What we learned was that on this date 31 years ago, the Capitals traded a third-round pick in the 1981 draft to the Philadelphia Flyers for goaltender Wayne Stephenson, who passed away earlier this summer. But what caught our eye was the player the Flyers chose with that pick – Barry Tabobondung. Hockey has more than its share of interesting names, and this one seems to be among the more interesting, so we looked it up. And what we found at the hockeydraftcentral.com web site was quite a story.
First, there was the matter of his feistiness. Playing for Oshawa in the OMJHL in 1980-1981 leading up to the 1981 draft (he was eligible in 1980 but was not selected), he amassed 320 minutes in penalties in 61 games after moving from defense to left wing. Yet, he still managed 18 goals. It was a combination that led the Flyers to take him with the 47th overall pick in the 1981 draft (only seven picks after Chris Chelios as it turns out). But being picked did not appear to be enough for the young Mr. Tabobondung. Hockey Draft Central picks it up from here…
“Tabobondung attended the 1981 NHL Entry Draft in Montreal, marking only the second year that junior players had attended the draft in large numbers beyond those likely to be taken in the first round. Tabobondung was so excited to be chosen in the third round that he jumped over the front row of seats at the Montreal Forum in order to greet Flyers officials at their draft table. Unfortunately, in one of the draft's most embarrassing moments ever, Tabobondung's foot got stuck in a folding seat, and arena attendants, along with Flyers special-assignments coach Joe Watson, needed at least five minutes in order to get Tabobondung out of the seat. One of the arena attendants had to unscrew a portion of the folding seat to free the player.
“As Tabobondung was being extracted from the seat, NHL executive vice-president Brian O'Neill, who was running the draft from the main podium, joked the Flyers could at least be sure that Tabobondung would be available for all of their games in Montreal. Flyers coach Pat Quinn responded to O'Neill's joke by saying "We gotta play the kid. Obviously, we can't afford to have him sit." Asked about the incident, Tabobondung jokingly told Jay Greenburg of The Hockey News that he wasn't even embarrassed and was glad he was able to "do something to get the attention off the first-rounders."

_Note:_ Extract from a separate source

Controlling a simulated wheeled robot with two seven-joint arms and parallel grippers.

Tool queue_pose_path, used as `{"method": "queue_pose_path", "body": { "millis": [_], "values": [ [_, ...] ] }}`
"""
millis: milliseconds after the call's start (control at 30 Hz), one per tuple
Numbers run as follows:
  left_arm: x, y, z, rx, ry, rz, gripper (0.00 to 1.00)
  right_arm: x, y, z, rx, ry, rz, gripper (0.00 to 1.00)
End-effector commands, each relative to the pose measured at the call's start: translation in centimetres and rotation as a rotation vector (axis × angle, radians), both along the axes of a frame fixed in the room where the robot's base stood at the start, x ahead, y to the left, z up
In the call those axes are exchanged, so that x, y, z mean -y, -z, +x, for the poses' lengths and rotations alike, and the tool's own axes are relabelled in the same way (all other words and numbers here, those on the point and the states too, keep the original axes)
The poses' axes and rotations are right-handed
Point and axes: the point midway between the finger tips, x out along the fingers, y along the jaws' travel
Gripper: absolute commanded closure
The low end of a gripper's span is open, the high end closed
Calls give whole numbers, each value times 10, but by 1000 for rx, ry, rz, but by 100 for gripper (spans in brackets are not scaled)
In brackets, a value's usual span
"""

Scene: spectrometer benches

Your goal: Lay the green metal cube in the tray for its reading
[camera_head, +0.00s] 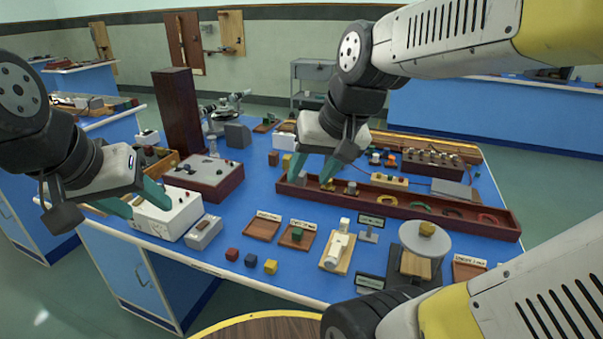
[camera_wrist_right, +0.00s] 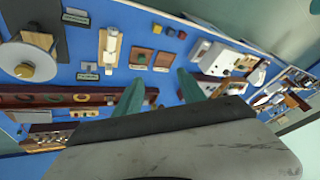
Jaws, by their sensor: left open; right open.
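The small green cube (camera_head: 297,233) sits in a small brown tray (camera_head: 303,244) with a white label at its back edge, near the front middle of the blue bench. In the right wrist view the green cube (camera_wrist_right: 142,58) also shows in that tray. A similar brown tray (camera_head: 263,228), empty, lies just left of it. My right gripper (camera_head: 312,168) is open and empty, above the long wooden trough behind these trays, apart from the cube. My left gripper (camera_head: 137,200) is open and empty, at the bench's left end by a white instrument box.
Red, dark blue and yellow cubes (camera_head: 270,266) line the front edge. A white device on a wooden base (camera_head: 338,250) stands right of the cube's tray, then a grey round plate (camera_head: 418,241) bearing a yellowish block. The long trough (camera_head: 470,222) runs behind. Bare bench lies around the trays.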

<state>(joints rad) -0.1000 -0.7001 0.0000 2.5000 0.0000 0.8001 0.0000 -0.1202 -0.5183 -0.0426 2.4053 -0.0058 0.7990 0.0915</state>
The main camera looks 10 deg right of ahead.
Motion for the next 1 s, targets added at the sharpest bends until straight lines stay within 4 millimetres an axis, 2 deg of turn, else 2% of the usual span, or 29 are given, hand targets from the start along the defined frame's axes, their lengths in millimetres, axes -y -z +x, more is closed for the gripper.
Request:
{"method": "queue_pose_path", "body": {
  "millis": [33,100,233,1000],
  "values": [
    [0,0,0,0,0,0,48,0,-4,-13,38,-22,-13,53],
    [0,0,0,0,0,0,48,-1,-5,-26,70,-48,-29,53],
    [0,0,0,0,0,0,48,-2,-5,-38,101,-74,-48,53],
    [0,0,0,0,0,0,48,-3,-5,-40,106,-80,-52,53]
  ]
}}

Hard to imagine something like that taking place at a draft these days. Unfortunately, that was likely his high-water mark as an NHL prospect. Tabobondung bounced around after that, playing for the Maine Mariners of the AHL, the Peoria Prancers of the IHL, and doing stints with two teams in Erie – the Golden Blades of the ACHL (he was the league’s most valuable player in 1984-1985) and the Panthers of the ECHL. He never played a game in the NHL.
He returned to his hometown of Parry Sound, Ontario (hometown to another player a bit more famous – Bobby Orr), where he coached hockey for kids and was active in the First Nations community (Tabobondung was a full-blooded Ojibway). Unfortunately, though, his life would come to an untimely end in July 2000. Again, from Hockey Draft Central…
“[He] died in a vehicular accident at age 39 in native Wasausking First Nation neighborhood. The accident happened when Tabobondung and his 8-year-old son, Thomas, were riding in the cab of a road grader in which Tabobondung was working. Tommy Tabobondung fell out of the vehicle, and Barry jumped out of the cab to try to save his son from being run over. Barry and Thomas both got caught under the road grader's rear tires. Barry Tabobondung was taken to the West Parry Sound Health Center, where he was pronounced dead. His death wasn't in vain. Police on the scene said there was no doubt Barry Tabobodung managed to save his son's life, and the young boy came through the accident with only a broken leg.”
He seems to have been quite a fellow.